A weekend without rain

Thanks to all the rain I’ve been able to neglect my allotment duties, but after a fortnight of not seeing the place, I thought I should pay a visit. So I did, Saturday. In a word: Jungle.

The potato plots, sheer madness. The courgettes have exploded. The onions are like towering stalks, sunflower high (not quite). The pumpkins aren’t happy.

Surprisingly, and much unlike a weed, I didn’t really need to weed the plots. So in lieu of plot-weeding I path-weeded and got a good chunk done. I was tackling a corner where I haven’t seen the path since winter, got stung on my legs, arms, neck, face, by nettles, thought ‘fuck it’, and gave up.

My one complaint, while trying to water the onions and potatoes, while trying to keep the water off their leaves, not one of them fucking moved. The early potatoes hold the biggest part of my complaint because how am I meant to get the hose in and around without tangling myself in knots? Shaun says that I can’t expect them to move because they’re plants. Although he may have a point, I disagree.

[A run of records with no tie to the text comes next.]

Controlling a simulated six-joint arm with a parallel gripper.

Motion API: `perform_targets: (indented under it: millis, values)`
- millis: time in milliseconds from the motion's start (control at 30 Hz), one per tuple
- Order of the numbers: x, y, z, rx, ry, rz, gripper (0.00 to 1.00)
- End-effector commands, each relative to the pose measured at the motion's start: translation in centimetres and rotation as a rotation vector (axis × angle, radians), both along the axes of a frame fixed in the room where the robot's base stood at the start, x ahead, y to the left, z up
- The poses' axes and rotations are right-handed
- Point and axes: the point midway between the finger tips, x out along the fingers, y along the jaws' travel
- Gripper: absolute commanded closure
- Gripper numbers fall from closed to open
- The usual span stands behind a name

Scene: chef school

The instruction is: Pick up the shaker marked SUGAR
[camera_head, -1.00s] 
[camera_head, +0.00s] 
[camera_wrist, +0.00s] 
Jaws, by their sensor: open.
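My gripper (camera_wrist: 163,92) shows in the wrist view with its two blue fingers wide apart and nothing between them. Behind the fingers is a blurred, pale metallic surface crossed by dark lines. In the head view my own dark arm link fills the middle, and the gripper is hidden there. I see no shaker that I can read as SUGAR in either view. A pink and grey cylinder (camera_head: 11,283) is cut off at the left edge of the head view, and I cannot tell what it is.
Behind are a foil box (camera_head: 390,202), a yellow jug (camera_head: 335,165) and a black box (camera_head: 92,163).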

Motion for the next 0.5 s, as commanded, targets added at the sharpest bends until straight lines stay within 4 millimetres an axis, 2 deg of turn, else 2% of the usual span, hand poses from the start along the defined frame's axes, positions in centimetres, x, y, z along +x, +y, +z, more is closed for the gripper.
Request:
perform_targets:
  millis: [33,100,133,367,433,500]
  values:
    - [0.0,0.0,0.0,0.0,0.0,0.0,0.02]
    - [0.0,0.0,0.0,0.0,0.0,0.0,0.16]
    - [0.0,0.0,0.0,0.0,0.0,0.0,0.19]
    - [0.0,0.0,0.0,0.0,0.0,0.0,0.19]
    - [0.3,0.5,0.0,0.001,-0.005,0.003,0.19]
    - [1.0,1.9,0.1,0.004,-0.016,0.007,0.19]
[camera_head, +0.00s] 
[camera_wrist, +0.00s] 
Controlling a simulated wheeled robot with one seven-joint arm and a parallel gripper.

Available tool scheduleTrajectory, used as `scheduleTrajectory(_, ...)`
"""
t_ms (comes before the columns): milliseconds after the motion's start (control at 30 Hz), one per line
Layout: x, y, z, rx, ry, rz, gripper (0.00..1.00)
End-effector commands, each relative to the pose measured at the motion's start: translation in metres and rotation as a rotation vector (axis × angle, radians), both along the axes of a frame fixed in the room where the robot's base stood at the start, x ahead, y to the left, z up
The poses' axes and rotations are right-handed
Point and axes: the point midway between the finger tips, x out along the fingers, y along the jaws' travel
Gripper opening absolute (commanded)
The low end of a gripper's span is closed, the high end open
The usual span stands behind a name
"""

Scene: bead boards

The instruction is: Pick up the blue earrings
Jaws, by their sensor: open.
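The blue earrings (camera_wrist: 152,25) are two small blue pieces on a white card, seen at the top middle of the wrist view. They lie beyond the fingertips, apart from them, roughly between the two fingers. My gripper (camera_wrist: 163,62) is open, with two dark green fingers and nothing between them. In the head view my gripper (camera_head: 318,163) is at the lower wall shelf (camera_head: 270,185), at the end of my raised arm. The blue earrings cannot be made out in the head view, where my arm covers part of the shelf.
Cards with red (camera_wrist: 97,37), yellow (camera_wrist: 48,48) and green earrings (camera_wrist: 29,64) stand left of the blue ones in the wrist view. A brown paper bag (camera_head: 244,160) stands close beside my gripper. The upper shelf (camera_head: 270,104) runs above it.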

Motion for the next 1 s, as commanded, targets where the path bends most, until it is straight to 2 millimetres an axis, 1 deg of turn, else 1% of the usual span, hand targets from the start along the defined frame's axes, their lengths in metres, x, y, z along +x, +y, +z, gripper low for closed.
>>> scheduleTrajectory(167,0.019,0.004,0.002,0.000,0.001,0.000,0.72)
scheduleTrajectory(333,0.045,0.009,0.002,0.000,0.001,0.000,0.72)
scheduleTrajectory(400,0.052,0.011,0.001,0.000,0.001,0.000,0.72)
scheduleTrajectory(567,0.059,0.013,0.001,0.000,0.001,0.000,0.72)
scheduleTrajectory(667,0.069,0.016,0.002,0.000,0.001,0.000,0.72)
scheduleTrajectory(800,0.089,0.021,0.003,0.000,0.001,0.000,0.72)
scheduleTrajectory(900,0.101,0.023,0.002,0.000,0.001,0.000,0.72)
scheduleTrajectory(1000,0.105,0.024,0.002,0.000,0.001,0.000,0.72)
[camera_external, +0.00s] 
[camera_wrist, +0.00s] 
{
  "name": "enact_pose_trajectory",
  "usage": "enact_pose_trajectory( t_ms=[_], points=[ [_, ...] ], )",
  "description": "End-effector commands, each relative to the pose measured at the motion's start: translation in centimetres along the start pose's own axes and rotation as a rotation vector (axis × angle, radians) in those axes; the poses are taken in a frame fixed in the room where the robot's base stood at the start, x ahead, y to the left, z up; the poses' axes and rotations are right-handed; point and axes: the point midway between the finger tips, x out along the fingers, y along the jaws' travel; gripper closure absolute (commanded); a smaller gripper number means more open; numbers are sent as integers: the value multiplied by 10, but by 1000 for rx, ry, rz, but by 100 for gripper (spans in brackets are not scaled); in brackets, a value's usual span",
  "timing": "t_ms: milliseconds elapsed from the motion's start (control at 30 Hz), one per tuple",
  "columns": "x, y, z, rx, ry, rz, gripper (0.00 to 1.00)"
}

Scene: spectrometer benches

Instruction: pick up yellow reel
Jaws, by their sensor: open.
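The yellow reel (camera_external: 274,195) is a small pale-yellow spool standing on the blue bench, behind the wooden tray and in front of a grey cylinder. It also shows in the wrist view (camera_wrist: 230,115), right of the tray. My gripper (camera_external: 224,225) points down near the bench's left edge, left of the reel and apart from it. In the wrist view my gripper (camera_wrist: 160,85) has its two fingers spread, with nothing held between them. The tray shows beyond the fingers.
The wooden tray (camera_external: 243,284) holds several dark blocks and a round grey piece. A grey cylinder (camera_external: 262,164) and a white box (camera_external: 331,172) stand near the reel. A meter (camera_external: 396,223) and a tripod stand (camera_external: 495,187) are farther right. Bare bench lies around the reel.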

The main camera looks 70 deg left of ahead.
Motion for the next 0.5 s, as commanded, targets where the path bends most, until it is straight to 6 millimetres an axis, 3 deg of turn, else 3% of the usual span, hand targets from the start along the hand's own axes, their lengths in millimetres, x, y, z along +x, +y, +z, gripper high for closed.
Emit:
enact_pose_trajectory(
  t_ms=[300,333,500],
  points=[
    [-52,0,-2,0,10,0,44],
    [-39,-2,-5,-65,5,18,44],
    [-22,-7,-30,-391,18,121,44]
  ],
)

After locking up the shed, making sure I’d locked up, walking back again, I got in the car and hot-footed it over to Shaun & Myles. We had ourselves a boys afternoon, which consisted of the 2 P’s, Park and Pub. Although Myles did make friends in the play area, I was still asked to climb the wooden frame thing. I did, 3 times, and I was the only adult I saw do it.

Sunday saw not much happening until I ordered dinner from Fresh Roast Pots. It’s a place where you can get a roast dinner in a pot, a paper pot. It’s not a home-cooked roast dinner but it’s better than trying to make one for one. Anyway, so the doorbell rang and this rather handsome black lad handed me my meal. I walked upstairs, grabbed a plate, and the doorbell rang. I figured I wouldn’t mind seconds and headed back downstairs. This rather gnarled white man handed me my meal, and he was in a rush, I didn’t know what was happening, a neighbour was trying to get in, and off he went. I got back upstairs and I’ve got 2 meals! I called, they were like ‘whatevs’, and that was that. This never happens to me.

Later that evening, at 9pm, there was a stern knock at my flat door. I don’t like answering my flat door. You ring my doorbell. I’ll then hang out the window, look down upon you, and decide if I want to engage you.

Knock. Knock. Knock.

Very stern.

It was a policewoman. My landlord’s garden flat had had an attempted break-in that afternoon. Had I seen anything?

I’d been in all day and no, nothing.

Besides, if the burglar had got in they would have to tidy up before they could steal anything because their flat makes my flat look sterile.